Podczas 61. Krajowego Festiwalu Polskiej Piosenki w Opolu odbył się koncert zatytułowany "Zakochani są wśród nas". Poprowadził go Jacek Cygan a poświęcony był Januszowi Kondratowiczowi. To spod jego pióra wyszły teksty takich przebojów jak "Dancing queen", czy "Papierowy księżyc".

Reklama

Na scenie w Opolu śpiewali m.in. Kayah, Roksana Węgiel, Alicja Majewska, Natalia Przybysz, Natalia Kukulska czy Bovska. Dwie ostatnie wokalistki zaśpiewały właśnie piosenki Haliny Frąckowiak. Widzowie i internauci byli zbulwersowani faktem, że piosenkarka nie została zaproszona do udziały w tym koncercie. Choć i Kukulska, i Bovska pozdrawiały Halinę Frąckowiak ze sceny, to niewiele dało.

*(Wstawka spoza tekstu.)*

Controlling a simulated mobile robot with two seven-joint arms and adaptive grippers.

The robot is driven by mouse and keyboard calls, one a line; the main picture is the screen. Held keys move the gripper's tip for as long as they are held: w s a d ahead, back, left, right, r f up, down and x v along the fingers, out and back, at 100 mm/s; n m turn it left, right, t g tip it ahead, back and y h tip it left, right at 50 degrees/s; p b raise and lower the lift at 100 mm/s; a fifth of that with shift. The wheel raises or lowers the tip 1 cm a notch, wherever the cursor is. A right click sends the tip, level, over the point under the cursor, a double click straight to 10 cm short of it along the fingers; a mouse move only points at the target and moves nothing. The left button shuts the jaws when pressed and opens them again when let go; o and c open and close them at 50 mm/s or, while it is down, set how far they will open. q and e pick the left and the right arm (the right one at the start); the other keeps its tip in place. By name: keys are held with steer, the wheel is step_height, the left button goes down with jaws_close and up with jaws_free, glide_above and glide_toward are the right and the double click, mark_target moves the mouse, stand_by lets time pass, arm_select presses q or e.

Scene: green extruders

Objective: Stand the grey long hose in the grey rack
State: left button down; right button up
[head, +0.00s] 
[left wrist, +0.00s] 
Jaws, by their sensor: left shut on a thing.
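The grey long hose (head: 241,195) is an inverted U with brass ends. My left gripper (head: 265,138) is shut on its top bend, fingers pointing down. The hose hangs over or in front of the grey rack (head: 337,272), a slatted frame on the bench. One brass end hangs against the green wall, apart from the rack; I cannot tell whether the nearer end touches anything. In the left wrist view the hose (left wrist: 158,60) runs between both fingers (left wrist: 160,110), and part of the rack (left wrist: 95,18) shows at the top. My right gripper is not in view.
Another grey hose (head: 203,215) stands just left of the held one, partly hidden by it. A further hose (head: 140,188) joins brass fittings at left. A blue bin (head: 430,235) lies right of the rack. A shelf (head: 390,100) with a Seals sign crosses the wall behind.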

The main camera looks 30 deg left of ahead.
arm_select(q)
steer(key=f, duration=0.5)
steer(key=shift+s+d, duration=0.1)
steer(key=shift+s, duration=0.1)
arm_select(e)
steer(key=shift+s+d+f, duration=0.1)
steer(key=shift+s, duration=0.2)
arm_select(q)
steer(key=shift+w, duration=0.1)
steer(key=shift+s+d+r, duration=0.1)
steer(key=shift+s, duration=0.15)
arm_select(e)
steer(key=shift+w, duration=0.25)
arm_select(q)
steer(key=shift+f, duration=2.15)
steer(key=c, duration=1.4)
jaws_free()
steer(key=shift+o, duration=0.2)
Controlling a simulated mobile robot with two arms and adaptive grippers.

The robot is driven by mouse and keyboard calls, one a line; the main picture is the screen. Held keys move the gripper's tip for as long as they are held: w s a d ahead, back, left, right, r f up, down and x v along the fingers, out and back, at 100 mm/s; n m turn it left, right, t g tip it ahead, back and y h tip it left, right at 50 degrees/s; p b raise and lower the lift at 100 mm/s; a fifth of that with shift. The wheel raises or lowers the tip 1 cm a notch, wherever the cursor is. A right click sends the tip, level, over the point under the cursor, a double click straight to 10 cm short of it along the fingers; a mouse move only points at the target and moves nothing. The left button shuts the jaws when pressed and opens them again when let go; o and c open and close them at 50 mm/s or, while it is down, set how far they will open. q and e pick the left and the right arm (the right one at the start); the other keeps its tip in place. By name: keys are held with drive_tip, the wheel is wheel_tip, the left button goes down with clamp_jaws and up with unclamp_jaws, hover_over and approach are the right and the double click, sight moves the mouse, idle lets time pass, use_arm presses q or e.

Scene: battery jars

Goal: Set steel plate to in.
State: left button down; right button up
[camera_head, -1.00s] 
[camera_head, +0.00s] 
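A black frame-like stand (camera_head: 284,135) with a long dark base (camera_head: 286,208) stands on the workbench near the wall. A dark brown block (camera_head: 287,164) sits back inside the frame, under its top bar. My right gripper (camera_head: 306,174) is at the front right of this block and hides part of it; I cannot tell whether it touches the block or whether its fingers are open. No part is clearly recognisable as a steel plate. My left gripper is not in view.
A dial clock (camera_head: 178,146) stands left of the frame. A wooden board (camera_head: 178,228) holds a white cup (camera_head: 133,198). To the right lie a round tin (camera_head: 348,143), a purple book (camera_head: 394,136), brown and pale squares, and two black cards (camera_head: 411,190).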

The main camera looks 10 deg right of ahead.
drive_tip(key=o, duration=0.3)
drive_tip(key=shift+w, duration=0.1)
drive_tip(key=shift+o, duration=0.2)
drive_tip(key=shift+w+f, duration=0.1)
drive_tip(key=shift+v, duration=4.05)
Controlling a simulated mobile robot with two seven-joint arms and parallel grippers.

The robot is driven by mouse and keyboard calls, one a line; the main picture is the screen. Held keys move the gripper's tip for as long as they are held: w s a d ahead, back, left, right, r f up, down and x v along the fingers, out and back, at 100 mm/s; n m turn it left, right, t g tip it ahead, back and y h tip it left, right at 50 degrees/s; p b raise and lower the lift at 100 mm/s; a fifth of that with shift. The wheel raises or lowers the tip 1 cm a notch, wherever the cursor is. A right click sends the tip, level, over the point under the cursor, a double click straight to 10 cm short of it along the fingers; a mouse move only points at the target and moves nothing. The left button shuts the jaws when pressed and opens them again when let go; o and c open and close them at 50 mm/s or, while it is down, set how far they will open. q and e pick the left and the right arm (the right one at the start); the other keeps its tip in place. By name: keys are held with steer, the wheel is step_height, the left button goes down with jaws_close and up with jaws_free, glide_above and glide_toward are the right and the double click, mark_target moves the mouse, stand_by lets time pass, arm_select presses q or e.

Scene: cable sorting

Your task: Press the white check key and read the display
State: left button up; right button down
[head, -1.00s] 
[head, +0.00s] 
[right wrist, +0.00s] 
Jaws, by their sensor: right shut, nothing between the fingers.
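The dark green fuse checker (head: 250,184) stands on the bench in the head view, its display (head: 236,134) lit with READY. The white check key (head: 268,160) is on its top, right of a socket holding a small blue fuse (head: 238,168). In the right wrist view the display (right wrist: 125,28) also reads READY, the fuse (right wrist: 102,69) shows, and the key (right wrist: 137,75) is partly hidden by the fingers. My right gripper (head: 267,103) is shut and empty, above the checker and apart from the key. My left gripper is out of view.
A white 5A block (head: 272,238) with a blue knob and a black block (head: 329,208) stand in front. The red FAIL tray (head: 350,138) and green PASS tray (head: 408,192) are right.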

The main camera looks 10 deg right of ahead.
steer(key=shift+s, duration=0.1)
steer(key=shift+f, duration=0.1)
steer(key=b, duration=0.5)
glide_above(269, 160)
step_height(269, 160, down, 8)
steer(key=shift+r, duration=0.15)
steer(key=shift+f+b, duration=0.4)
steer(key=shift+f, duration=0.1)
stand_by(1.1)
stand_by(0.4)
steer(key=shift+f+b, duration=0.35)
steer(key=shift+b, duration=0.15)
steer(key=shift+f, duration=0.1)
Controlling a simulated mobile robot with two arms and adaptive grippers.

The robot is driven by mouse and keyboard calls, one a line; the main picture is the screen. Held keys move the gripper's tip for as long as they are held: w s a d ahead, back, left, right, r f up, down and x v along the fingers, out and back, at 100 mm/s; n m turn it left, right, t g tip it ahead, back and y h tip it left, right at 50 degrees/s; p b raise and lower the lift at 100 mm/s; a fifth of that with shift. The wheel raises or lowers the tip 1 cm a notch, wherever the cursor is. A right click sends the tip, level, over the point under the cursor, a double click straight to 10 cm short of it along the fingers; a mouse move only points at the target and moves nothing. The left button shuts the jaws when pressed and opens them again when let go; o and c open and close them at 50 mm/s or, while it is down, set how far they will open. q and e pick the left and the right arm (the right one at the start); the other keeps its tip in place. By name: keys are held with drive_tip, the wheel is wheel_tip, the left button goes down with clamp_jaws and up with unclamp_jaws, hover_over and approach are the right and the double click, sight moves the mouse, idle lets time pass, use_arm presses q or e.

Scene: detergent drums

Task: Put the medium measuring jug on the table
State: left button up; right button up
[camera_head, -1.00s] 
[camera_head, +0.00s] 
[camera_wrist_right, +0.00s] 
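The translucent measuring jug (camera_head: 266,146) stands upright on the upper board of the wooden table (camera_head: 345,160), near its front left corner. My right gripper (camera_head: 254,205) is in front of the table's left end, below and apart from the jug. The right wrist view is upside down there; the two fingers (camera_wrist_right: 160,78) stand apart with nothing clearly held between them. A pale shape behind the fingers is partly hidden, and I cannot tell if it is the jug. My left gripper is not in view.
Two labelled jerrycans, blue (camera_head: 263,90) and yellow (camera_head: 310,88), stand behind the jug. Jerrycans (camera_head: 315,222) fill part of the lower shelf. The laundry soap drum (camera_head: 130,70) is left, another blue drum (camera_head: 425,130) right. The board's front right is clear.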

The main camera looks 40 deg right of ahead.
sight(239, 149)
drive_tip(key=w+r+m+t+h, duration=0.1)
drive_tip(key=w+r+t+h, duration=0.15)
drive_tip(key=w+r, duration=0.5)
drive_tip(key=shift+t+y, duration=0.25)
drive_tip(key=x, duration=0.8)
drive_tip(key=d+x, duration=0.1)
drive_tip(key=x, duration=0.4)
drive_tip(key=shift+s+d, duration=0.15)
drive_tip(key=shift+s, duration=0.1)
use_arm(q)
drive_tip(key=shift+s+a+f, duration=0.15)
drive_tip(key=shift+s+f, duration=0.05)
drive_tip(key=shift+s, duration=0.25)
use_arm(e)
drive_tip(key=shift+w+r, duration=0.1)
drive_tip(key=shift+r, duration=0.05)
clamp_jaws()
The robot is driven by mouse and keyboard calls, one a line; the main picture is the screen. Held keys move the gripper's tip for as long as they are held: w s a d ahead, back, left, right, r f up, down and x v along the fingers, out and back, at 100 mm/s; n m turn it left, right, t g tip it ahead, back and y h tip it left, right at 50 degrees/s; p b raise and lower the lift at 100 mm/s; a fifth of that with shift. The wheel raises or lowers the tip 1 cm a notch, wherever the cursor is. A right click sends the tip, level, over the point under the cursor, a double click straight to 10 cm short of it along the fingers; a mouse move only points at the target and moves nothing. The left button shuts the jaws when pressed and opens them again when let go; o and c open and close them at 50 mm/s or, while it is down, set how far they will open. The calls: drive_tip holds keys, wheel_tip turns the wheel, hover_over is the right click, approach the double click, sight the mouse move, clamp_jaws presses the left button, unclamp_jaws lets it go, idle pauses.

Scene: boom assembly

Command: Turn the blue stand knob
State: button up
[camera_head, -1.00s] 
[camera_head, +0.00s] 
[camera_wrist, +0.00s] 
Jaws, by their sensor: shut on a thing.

Halina Frąckowiak nie została zaproszona na festiwal w Opolu. Jak to skomentowała?

W rozmowie z Plejadą piosenkarka powiedziała, że była w Opolu w trakcie trwania festiwalu. 1 czerwca brała udział w odsłonięciu na opolskim rynku gwiazdy przez Marka Bilińskiego w Alei Gwiazd Polskiej Piosenki. Mimo to na festiwal nie została zaproszona.

Akurat byłam w Opolu ze względu na to, że jestem dyrektorem artystycznym fundacji, która przyznaje gwiazdy.Przyjechałam więc do Opola ze względu na wspaniałego artystę Marka Bilińskiego, z którym kiedyś pracowałam. Powiedziałam kilka zdań i tyle. Na festiwal nie zostałam zaproszona - powiedziała Frąckowiak.

Piosenkarka nie chciała komentować koncertu. Myślę, że nie mam po co o tym wszystkim opowiadać. Naprawdę - stwierdziła. Internauci podejrzewali, że nieobecność Haliny Frąckowiak miała związek z tym, że piosenkarka współpracowała z poprzednią ekipą rządzącą. Jej syn Filip to członek PiS.